┌──

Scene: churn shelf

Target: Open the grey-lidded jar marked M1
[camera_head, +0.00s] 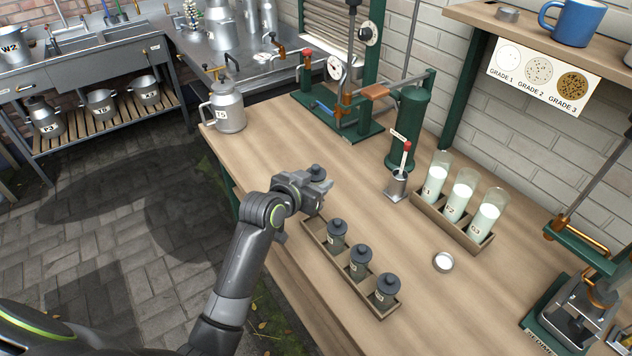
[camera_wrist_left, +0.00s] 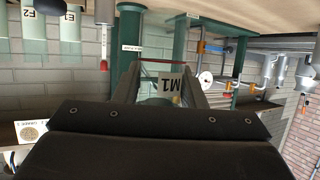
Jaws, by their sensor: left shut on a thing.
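My left gripper (camera_head: 312,190) is shut on a small grey jar and holds it above the bench, at the far end of the low wooden rack (camera_head: 375,307). The jar's grey knobbed lid (camera_head: 316,171) shows above the fingers in the head view, and the lid appears to be on. In the left wrist view, which is upside down, the label M1 (camera_wrist_left: 172,84) shows between the fingers; the rest of the jar is mostly hidden. Three similar grey-lidded jars (camera_head: 360,262) stand in the rack; their labels are too small to read. My right gripper is out of view.
A wooden tray (camera_head: 452,224) holds three glass bottles of white liquid (camera_head: 461,194). A green press (camera_head: 580,305) is at the right.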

└──

* What you need to do *
Repeat, exactly and in full, each line from the start of the data to the line that contains "[camera_wrist_left, +0.00s]". Pictures do not go in.

* Task result *
Scene: churn shelf

Target: Open the grey-lidded jar marked M1
[camera_head, +0.00s] 
[camera_wrist_left, +0.00s] 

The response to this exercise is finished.